Parmi les premiers étudiants de la faculté catholique de droit morts au combat nous pouvons citer Jacques Jacquier (1893‑1915) sous-lieutenant au 97e régiment d’infanterie, tué dans le Pas-de-Calais dès juin 1915. André Crétinon (1894‑1916), étudiant qui achevait sa deuxième année au moment où la guerre éclate, aspirant au 299e régiment d’infanterie, meurt également la même année en octobre. Le Bulletin des facultés catholiques de Lyon lui rend hommage en évoquant sa bravoure et retranscrit certaines de ses notes personnelles afin de témoigner de sa grande foi : « Pour le chrétien qui a foi en Dieu et en sa justice, la mort est le plus grand bien, car c’est le commencement du bonheur parfait, que par tous les moyens on ne peut conquérir ici-bas » (Bulletin des facultés catholiques de Lyon, janvier-juin 1919, p. 33).

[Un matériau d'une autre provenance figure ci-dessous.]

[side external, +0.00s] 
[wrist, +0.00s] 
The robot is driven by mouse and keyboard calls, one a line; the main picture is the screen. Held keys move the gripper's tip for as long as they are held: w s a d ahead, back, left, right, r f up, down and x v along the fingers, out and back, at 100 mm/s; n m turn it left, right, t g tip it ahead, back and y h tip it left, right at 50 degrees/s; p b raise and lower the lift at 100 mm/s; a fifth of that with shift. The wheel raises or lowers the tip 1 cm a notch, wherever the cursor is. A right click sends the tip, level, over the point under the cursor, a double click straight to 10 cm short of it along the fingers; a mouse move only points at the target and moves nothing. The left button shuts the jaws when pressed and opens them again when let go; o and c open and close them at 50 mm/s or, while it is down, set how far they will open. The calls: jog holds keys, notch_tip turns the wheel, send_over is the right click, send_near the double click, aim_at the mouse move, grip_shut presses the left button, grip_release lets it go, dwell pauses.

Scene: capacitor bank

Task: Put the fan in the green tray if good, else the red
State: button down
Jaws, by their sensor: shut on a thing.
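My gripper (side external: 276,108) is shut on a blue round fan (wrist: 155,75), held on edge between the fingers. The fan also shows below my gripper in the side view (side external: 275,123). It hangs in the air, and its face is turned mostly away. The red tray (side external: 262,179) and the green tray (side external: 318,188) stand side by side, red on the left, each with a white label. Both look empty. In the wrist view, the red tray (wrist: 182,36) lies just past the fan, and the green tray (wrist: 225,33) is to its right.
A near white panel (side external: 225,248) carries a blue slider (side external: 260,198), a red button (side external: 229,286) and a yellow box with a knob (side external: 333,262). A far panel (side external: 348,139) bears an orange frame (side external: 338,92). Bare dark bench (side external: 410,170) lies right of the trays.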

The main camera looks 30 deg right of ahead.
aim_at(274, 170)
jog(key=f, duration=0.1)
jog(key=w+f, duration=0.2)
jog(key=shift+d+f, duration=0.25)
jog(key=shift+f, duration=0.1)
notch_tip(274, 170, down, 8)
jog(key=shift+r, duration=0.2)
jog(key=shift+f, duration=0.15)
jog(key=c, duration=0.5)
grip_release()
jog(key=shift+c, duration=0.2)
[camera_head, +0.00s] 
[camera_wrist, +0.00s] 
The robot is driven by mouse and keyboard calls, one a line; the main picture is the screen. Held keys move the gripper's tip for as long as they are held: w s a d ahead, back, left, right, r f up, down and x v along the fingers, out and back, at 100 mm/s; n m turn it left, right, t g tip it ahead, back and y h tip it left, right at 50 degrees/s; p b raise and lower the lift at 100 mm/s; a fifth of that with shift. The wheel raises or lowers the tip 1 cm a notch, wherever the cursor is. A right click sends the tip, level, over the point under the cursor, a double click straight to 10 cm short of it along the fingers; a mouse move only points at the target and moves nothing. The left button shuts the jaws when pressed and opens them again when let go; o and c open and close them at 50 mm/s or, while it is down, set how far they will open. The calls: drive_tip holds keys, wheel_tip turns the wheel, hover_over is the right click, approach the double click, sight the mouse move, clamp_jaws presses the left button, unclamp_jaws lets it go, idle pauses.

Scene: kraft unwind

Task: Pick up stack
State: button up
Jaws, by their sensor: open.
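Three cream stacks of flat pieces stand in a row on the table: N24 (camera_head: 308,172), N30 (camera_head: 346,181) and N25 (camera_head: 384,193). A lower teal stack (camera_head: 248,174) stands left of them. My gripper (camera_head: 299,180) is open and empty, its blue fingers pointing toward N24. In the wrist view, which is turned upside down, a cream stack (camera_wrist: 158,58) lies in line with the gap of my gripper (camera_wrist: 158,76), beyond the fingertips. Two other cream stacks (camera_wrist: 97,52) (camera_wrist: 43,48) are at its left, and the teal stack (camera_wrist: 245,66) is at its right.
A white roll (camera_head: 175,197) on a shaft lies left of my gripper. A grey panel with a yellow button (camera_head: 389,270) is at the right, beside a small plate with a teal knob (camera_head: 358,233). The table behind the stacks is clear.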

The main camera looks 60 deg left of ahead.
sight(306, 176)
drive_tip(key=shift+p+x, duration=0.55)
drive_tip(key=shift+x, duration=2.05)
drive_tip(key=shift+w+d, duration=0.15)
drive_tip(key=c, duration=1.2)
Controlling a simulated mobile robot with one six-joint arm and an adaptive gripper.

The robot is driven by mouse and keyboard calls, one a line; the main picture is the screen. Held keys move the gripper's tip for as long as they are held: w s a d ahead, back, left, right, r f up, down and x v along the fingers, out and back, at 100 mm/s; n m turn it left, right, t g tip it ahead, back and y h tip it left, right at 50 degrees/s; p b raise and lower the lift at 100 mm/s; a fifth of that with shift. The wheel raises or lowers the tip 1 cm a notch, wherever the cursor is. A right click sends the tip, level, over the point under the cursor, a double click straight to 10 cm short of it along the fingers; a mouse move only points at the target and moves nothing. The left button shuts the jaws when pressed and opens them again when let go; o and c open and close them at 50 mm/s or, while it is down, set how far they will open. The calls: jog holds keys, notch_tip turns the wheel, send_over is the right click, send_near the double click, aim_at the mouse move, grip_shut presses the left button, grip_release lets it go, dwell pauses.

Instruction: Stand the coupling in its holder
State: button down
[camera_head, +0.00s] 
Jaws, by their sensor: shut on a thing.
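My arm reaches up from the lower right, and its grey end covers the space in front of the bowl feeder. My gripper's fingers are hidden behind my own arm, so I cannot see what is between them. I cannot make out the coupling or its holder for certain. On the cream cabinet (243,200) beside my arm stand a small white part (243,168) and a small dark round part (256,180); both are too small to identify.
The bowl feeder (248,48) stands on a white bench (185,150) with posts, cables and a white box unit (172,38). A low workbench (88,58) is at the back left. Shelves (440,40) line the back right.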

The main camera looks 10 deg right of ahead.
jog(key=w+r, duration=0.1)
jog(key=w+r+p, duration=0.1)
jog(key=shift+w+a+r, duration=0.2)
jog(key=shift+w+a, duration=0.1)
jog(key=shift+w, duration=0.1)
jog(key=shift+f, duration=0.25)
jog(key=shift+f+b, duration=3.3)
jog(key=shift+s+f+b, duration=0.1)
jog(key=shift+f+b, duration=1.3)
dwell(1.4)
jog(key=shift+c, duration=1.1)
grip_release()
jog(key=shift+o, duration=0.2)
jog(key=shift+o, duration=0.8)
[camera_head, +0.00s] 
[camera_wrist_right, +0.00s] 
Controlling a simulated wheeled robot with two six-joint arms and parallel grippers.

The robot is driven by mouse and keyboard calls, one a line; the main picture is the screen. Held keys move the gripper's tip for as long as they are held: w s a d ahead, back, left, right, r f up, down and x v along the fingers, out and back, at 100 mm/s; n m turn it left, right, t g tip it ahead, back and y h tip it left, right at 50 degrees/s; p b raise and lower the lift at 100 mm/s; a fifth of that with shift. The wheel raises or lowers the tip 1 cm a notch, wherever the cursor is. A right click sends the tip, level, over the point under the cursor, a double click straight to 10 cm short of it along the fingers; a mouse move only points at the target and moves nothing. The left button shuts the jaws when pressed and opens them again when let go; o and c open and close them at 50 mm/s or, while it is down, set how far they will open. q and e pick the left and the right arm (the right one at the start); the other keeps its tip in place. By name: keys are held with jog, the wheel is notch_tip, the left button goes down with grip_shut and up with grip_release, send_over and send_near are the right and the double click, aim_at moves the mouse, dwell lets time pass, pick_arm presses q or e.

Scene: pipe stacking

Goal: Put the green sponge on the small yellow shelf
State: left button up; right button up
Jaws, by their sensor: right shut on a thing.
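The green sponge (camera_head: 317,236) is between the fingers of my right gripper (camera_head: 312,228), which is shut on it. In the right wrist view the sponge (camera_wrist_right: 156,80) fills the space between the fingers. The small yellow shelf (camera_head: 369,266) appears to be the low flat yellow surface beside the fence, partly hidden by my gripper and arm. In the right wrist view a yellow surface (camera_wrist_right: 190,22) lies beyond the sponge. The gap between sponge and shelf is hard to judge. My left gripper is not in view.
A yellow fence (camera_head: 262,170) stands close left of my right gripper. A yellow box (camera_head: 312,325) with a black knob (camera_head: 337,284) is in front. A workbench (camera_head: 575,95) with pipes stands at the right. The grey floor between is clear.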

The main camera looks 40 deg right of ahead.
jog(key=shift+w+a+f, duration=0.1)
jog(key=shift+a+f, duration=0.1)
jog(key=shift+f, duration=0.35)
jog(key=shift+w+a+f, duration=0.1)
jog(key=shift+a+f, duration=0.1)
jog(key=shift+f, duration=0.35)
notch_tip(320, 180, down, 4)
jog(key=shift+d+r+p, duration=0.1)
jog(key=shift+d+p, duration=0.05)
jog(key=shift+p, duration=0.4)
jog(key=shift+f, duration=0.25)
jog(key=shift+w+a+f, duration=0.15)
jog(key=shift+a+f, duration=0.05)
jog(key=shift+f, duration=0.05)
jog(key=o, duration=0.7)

L’abondante correspondance échangée par certains étudiants avec leurs familles permet une plongée dans l’univers de la Grande Guerre. La faculté catholique de droit rend un vibrant hommage à certains étudiants tués au combat en publiant dans un livre d’or les correspondances, pensées et même poésies rédigées par leurs étudiants ou anciens étudiants.

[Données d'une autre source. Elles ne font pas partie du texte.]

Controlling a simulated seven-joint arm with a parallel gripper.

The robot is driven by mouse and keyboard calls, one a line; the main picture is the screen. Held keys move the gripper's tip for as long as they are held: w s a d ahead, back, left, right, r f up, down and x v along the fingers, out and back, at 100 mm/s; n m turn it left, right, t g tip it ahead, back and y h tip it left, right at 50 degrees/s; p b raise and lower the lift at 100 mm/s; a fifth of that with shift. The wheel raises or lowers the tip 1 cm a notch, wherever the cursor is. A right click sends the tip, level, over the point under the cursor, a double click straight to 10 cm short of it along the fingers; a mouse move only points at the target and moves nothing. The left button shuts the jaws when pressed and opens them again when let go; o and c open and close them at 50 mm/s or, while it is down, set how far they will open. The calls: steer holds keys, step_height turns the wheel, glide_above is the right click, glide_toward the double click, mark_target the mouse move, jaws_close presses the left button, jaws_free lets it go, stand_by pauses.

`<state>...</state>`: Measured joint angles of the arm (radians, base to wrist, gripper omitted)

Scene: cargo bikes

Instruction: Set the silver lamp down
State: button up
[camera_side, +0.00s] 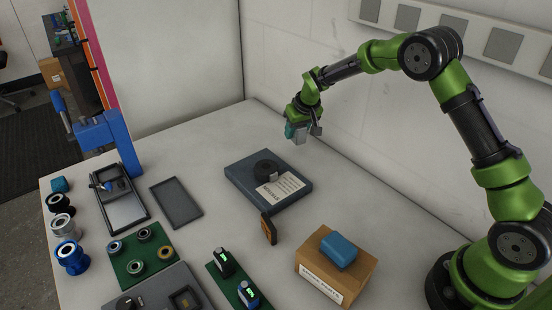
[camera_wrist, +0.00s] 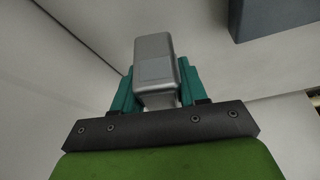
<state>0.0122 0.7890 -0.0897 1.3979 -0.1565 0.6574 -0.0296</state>
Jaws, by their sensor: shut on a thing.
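The silver lamp (camera_wrist: 153,58) is a small, rounded silver-grey block. In the wrist view it sits between the teal fingers of my gripper (camera_wrist: 155,92), which are shut on it. In the side view my gripper (camera_side: 301,131) holds the lamp (camera_side: 299,137) in the air near the back wall, above and to the right of the dark grey block. The lamp is small there and partly hidden by the fingers. I see nothing touching it from below.
A cardboard box (camera_side: 351,279) bears a blue item (camera_side: 339,249). An empty grey tray (camera_side: 176,202) lies left. Bench by the wall is clear.

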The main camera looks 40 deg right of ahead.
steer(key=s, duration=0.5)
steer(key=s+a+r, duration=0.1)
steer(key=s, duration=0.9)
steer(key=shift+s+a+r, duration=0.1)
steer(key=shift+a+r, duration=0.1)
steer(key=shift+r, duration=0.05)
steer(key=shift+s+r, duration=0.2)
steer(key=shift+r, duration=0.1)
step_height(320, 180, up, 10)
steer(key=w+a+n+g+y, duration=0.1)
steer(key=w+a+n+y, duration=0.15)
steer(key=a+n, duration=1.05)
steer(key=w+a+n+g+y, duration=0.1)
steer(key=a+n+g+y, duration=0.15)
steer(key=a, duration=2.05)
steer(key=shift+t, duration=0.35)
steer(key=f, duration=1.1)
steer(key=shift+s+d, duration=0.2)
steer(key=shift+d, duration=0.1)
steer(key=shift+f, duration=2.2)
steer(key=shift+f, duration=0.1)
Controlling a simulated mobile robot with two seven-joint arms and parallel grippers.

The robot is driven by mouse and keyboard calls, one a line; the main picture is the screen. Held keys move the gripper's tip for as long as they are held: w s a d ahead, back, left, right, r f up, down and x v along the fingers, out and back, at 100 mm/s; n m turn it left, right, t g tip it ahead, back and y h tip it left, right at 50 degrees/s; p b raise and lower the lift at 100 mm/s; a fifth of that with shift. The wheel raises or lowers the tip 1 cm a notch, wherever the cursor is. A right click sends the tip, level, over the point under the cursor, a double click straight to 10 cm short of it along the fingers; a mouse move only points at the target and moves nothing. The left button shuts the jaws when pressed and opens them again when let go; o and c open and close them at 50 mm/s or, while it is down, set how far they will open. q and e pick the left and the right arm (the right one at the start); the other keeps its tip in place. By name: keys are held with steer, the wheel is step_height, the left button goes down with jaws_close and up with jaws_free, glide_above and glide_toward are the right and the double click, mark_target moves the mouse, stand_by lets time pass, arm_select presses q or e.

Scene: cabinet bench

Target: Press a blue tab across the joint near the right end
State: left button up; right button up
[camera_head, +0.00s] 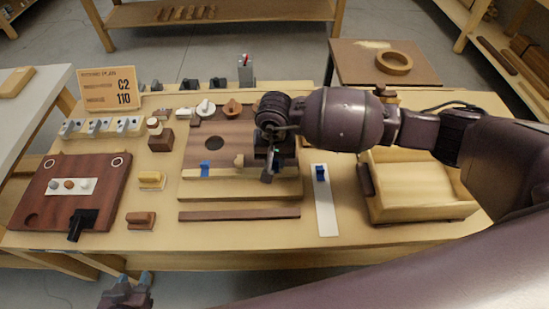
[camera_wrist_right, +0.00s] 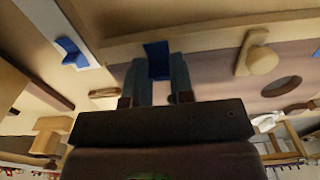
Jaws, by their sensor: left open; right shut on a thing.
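A dark brown panel (camera_head: 190,150) with a round hole meets a pale wood strip (camera_head: 230,186) along its front, forming the joint. One blue tab (camera_head: 204,169) sits across the joint toward the left. My right gripper (camera_head: 270,172) is over the right part of the joint, pointing down. In the right wrist view it (camera_wrist_right: 157,82) is shut on a blue tab (camera_wrist_right: 157,58), which is close to the pale strip; contact is unclear. Another blue tab (camera_head: 320,172) is on a white strip (camera_head: 326,212) to the right. My left gripper (camera_head: 134,280) is open and empty at the bottom edge.
A wooden knob (camera_head: 239,160) stands on the panel near the joint. A pale box (camera_head: 420,190) stands at right, and a dark slat (camera_head: 240,214) lies in front. A dark board (camera_head: 70,190) and small wooden blocks (camera_head: 151,180) are at left. My right arm crosses the right side.

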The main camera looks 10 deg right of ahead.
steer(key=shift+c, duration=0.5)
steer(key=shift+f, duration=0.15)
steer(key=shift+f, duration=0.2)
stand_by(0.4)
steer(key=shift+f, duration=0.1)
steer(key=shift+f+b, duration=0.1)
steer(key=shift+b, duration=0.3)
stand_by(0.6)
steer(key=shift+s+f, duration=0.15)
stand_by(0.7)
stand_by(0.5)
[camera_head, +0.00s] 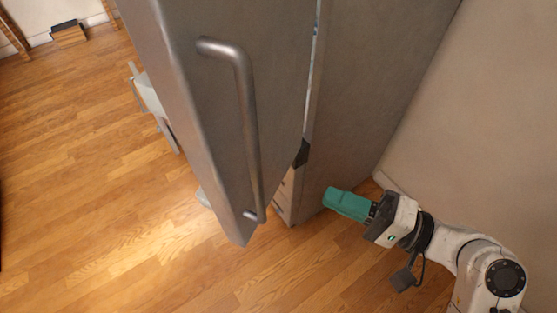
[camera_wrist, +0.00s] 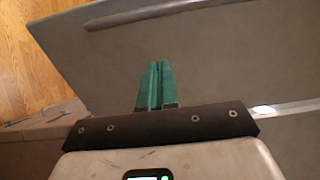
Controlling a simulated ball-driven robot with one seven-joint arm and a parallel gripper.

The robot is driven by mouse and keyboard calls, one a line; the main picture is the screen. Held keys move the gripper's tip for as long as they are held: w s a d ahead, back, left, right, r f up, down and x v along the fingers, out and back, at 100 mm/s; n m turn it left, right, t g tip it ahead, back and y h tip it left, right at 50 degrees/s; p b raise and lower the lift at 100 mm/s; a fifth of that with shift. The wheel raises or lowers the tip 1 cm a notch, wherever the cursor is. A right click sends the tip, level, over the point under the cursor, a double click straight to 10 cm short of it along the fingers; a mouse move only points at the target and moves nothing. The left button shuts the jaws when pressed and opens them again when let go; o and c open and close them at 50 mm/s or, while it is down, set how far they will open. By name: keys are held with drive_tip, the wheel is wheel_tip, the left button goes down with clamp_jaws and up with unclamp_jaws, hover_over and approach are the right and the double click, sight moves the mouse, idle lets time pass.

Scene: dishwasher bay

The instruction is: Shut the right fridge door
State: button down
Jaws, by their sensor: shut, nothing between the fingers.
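The grey metal fridge door (camera_head: 205,130) stands ajar in the head view, with a long bar handle (camera_head: 247,120) on its face. A narrow gap with a light strip shows between the door and the grey fridge body (camera_head: 365,90). My gripper (camera_head: 330,198) is to the right of the door, low beside the fridge's side; its green fingers are together and empty. In the wrist view the shut fingers (camera_wrist: 157,66) point at a broad grey panel (camera_wrist: 230,65), which looks like the door, with a bar along its top. I cannot tell whether they touch it.
A plain wall (camera_head: 470,100) rises close on the right, behind my arm. Open wooden floor (camera_head: 80,180) spreads to the left and in front. A pale chair-like object (camera_head: 150,100) stands partly hidden behind the door. A small wooden box (camera_head: 69,34) is far back left.

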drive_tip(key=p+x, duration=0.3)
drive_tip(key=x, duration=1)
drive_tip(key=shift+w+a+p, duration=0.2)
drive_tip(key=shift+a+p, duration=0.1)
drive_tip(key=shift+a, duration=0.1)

Certains témoignent d’un fort patriotisme et exaltent le sens du sacrifice. Sans surprise, le livre d’or ambitionne de mettre particulièrement en relief la foi des étudiants morts pour la France.

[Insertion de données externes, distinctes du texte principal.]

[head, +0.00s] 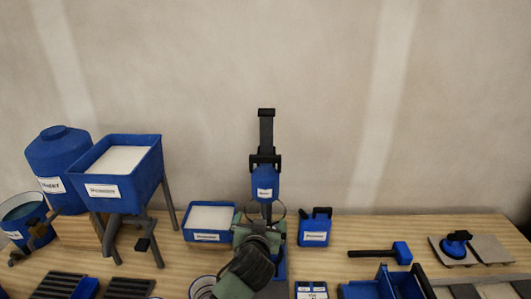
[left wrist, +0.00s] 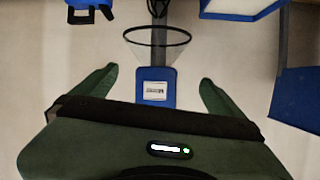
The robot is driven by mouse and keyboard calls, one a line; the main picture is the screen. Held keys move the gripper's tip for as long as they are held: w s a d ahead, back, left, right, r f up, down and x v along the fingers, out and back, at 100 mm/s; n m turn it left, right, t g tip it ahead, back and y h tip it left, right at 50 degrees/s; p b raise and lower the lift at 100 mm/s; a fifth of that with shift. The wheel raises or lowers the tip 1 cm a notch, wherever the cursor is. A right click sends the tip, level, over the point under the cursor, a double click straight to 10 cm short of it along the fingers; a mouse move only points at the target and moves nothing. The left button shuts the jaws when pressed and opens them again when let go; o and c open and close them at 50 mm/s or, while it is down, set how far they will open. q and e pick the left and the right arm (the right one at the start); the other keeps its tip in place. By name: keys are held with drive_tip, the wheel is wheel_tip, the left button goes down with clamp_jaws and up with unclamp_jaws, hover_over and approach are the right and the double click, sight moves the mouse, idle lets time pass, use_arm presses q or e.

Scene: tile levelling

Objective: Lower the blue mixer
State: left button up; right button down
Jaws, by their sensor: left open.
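The blue mixer (head: 265,180) stands at the back of the wooden bench on a grey upright, with its blue, white-labelled head raised. A thin dark ring shows below the head, and my arm hides much of the mixer's lower part. My left gripper (head: 259,222) is open and empty in front of the mixer, below its head in the picture. In the left wrist view, the labelled mixer head (left wrist: 155,86) shows between the two spread green fingers, with a gap on both sides. I cannot tell how far off it is in depth. My right gripper is not in view.
A white-filled blue tray (head: 207,237) stands left of the mixer and a blue jug (head: 315,228) right of it. Farther left is a blue hopper (head: 140,175) on legs. A blue-headed mallet (head: 380,253) lies at right. The wall behind is bare.

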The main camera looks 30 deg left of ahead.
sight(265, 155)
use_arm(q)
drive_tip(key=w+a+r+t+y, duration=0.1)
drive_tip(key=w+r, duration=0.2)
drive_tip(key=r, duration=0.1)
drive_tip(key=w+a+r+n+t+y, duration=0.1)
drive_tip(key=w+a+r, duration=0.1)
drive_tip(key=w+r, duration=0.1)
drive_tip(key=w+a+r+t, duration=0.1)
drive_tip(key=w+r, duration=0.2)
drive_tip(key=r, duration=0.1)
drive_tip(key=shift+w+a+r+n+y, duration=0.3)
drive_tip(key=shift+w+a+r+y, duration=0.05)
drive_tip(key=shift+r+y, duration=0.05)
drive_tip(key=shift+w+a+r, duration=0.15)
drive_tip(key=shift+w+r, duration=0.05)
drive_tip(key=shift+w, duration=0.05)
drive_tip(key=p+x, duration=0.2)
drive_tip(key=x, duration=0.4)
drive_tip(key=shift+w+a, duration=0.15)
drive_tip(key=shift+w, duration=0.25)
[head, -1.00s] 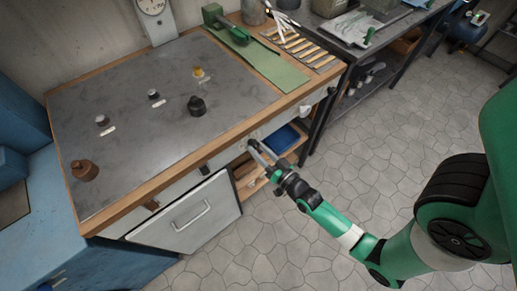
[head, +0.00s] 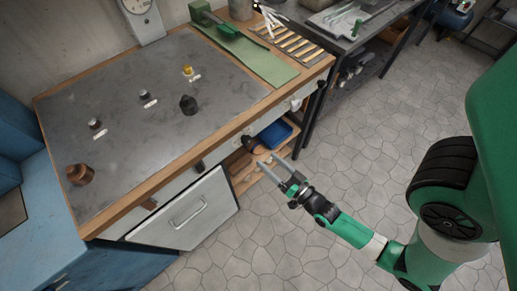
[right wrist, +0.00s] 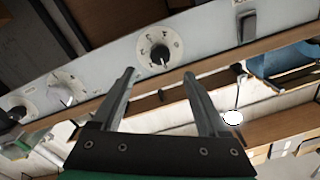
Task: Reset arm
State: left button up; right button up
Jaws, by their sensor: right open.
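My right gripper (head: 267,162) is open and empty in the head view. It hangs in front of the workbench's front edge, by the open shelf under the top, apart from the bench. In the right wrist view its two spread fingers (right wrist: 158,73) have nothing between them. Beyond them is a pale front panel with a black dial knob (right wrist: 160,55) on a marked face. The right arm reaches in from the right of the head view. My left gripper is not in view.
The workbench (head: 135,97) carries small jars and a brown pot (head: 80,174). Below are a white door (head: 187,210) with a handle and a shelf holding a blue tray (head: 275,134). The stone floor (head: 375,130) around my right arm is clear.

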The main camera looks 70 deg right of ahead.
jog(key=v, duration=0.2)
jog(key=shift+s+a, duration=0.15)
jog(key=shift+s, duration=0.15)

Tel est le cas du portrait d’Henri Blanchon (1891‑1916), licencié en lettres et en droit, et en cours de doctorat au moment de sa mobilisation. Ses brillantes études et ses résultats au premier examen de doctorat auguraient pour lui une carrière d’enseignant au sein de la faculté catholique de droit. Il obtient en effet son premier examen de doctorat avec toutes les boules blanches et les éloges. La prestation des étudiants était alors évaluée à l’aide d’un système de boules de différentes couleurs. Il n’y en avait initialement que trois (blanche, rouge ou noire) mais un décret du 26 décembre 1875 vient ajouter deux boules supplémentaires (blanche-rouge et rouge-noire). Les bouches blanches correspondant à un résultat excellent, le recteur Fleury Lavallée est lui-même « persuadé qu’il serait un jour associé à notre œuvre d’enseignement supérieur, sans lui en avoir jamais parlé » (archives de l’UCLy, fonds Lavallée).

Le recteur Fleury Lavallée rédige ainsi un article dans une brochure en hommage au jeune étudiant tué, à l’âge de 24 ans, en juillet 1916. La brochure d’une quarantaine de pages suivie d’extraits des notes d’Henri Blanchon est conservée aux archives de l’UCLy, fonds Lavallée et l’article du recteur date du 31 janvier 1918. Différents traits sont mis en exergue dans ce portrait poignant. D’abord sa préoccupation de l’avenir du pays et, dès lors, le souci de l’avenir politique de la France. Dans ses carnets de guerre, le jeune Henri Blanchon critique la situation politique et déplore la trop grande centralisation ainsi que la forte poussée de l’individualisme au détriment du collectif. Ensuite, le recteur insiste sur le patriotisme de l’étudiant en évoquant son essai sur le courage dans lequel il loue le patriotisme et le militarisme. De même, le recteur fait allusion à un roman écrit par le jeune homme. Intitulé Mémoire de Jean Durafour, ce roman, loin de n’être qu’une œuvre légère de pure imagination, se présente comme un roman d’idées dans lequel il décrit les mémoires d’un contemporain « égaré dans l’athéisme et l’anarchie » mais qui devant « l’impuissance de ses doctrines » revient à la foi catholique. De nouveau, l’accent est particulièrement posé sur les valeurs chrétiennes des étudiants morts pour la France.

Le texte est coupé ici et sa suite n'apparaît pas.